__Data listing__.
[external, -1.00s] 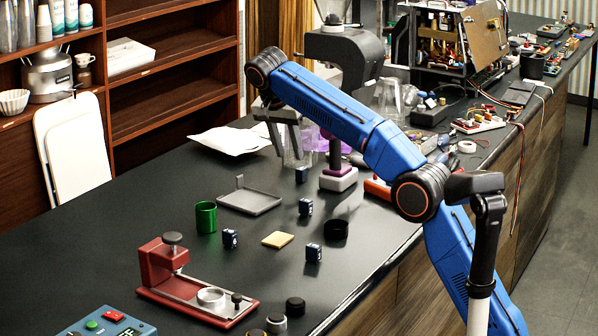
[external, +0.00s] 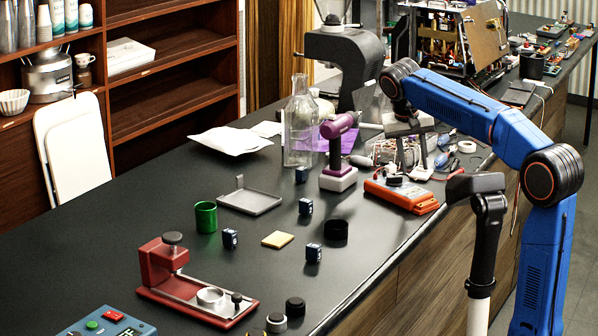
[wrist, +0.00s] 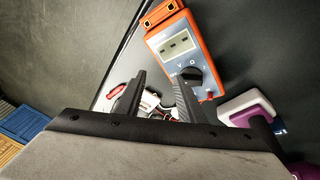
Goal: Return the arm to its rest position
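My gripper (external: 411,160) hangs from my blue arm above the right part of the counter, near its front edge. It points down and shows close to an orange multimeter (external: 402,194) in the external view. In the wrist view its two dark fingers (wrist: 160,90) stand apart with nothing held between them. The multimeter (wrist: 180,50) lies just beyond the fingers there, with its dial and display facing up. Whether the fingertips touch anything cannot be seen, but they look clear of the counter.
A purple drill (external: 338,150) stands left of my gripper, with a clear glass bottle (external: 299,125) behind it. Wires and small parts (external: 462,150) lie to the right. A dark post (external: 487,230) rises in front.

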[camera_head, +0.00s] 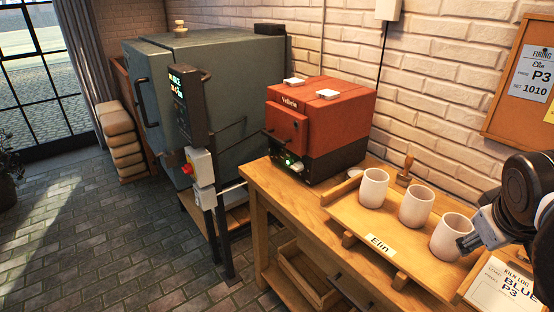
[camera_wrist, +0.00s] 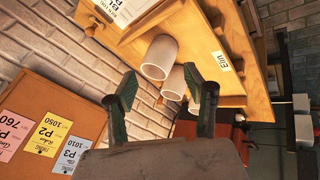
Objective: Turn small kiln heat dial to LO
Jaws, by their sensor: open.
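The small kiln (camera_head: 325,118) is an orange-red box with a dark base on the wooden bench in the head view. Its front panel (camera_head: 290,162) has a green light and a pale round control; the dial's setting is too small to read. My gripper (camera_head: 466,243) is at the right, beside the nearest white cup and well away from the kiln. In the wrist view my gripper's two fingers (camera_wrist: 166,95) are spread apart with nothing between them. The kiln is partly visible behind the fingers in the wrist view.
A board labelled Elin (camera_head: 345,222) holds white cups (camera_head: 416,206) between my gripper and the kiln. A wooden-handled stamp (camera_head: 405,172) stands behind the cups. A large grey kiln (camera_head: 215,75) with a control post stands at left. The floor (camera_head: 110,230) before the bench is clear.

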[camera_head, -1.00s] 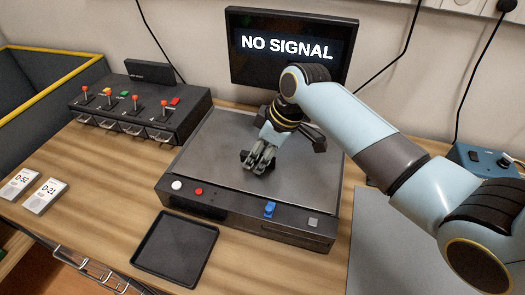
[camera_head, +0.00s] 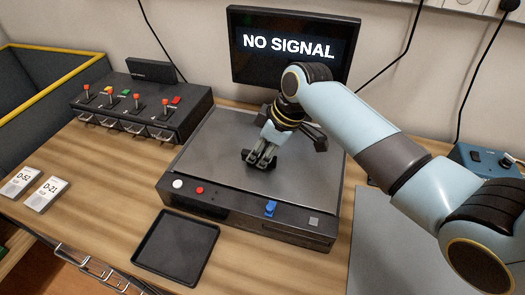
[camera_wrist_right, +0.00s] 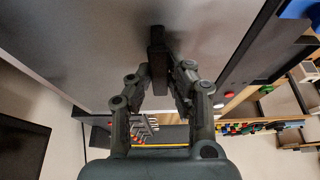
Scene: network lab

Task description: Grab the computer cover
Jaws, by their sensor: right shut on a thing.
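The computer cover (camera_head: 215,145) is a flat grey metal plate on top of the low black computer case (camera_head: 240,213). It looks level and seated on the case. My right gripper (camera_head: 259,162) reaches down to the middle of the cover. In the right wrist view, its fingers (camera_wrist_right: 162,62) are shut on a dark upright piece against the grey cover (camera_wrist_right: 90,45), which looks like its handle. My left gripper is in neither view.
A monitor (camera_head: 292,47) reading NO SIGNAL stands behind the case. A black lever box (camera_head: 140,112) is at the back left. An empty black tray (camera_head: 175,247) lies in front. Two white cards (camera_head: 47,193) lie at the left. A blue device (camera_head: 485,160) is at the right.

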__Requirement__. Copy the listing over exactly, skipping the pictures it holds.

__Task response__.
[external, -1.00s] 
[external, +0.00s] 
[wrist, +0.00s] 
Goal: Return the arm to its rest position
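My gripper (external: 411,160) hangs from my blue arm above the right part of the counter, near its front edge. It points down and shows close to an orange multimeter (external: 402,194) in the external view. In the wrist view its two dark fingers (wrist: 160,90) stand apart with nothing held between them. The multimeter (wrist: 180,50) lies just beyond the fingers there, with its dial and display facing up. Whether the fingertips touch anything cannot be seen, but they look clear of the counter.
A purple drill (external: 338,150) stands left of my gripper, with a clear glass bottle (external: 299,125) behind it. Wires and small parts (external: 462,150) lie to the right. A dark post (external: 487,230) rises in front.

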[camera_head, +0.00s] 
[camera_wrist, +0.00s] 
Objective: Turn small kiln heat dial to LO
Jaws, by their sensor: open.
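The small kiln (camera_head: 325,118) is an orange-red box with a dark base on the wooden bench in the head view. Its front panel (camera_head: 290,162) has a green light and a pale round control; the dial's setting is too small to read. My gripper (camera_head: 466,243) is at the right, beside the nearest white cup and well away from the kiln. In the wrist view my gripper's two fingers (camera_wrist: 166,95) are spread apart with nothing between them. The kiln is partly visible behind the fingers in the wrist view.
A board labelled Elin (camera_head: 345,222) holds white cups (camera_head: 416,206) between my gripper and the kiln. A wooden-handled stamp (camera_head: 405,172) stands behind the cups. A large grey kiln (camera_head: 215,75) with a control post stands at left. The floor (camera_head: 110,230) before the bench is clear.

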[camera_head, -1.00s] 
[camera_head, +0.00s] 
[camera_wrist_right, +0.00s] 
Scene: network lab

Task description: Grab the computer cover
Jaws, by their sensor: right shut on a thing.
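The computer cover (camera_head: 215,145) is a flat grey metal plate on top of the low black computer case (camera_head: 240,213). It looks level and seated on the case. My right gripper (camera_head: 259,162) reaches down to the middle of the cover. In the right wrist view, its fingers (camera_wrist_right: 162,62) are shut on a dark upright piece against the grey cover (camera_wrist_right: 90,45), which looks like its handle. My left gripper is in neither view.
A monitor (camera_head: 292,47) reading NO SIGNAL stands behind the case. A black lever box (camera_head: 140,112) is at the back left. An empty black tray (camera_head: 175,247) lies in front. Two white cards (camera_head: 47,193) lie at the left. A blue device (camera_head: 485,160) is at the right.

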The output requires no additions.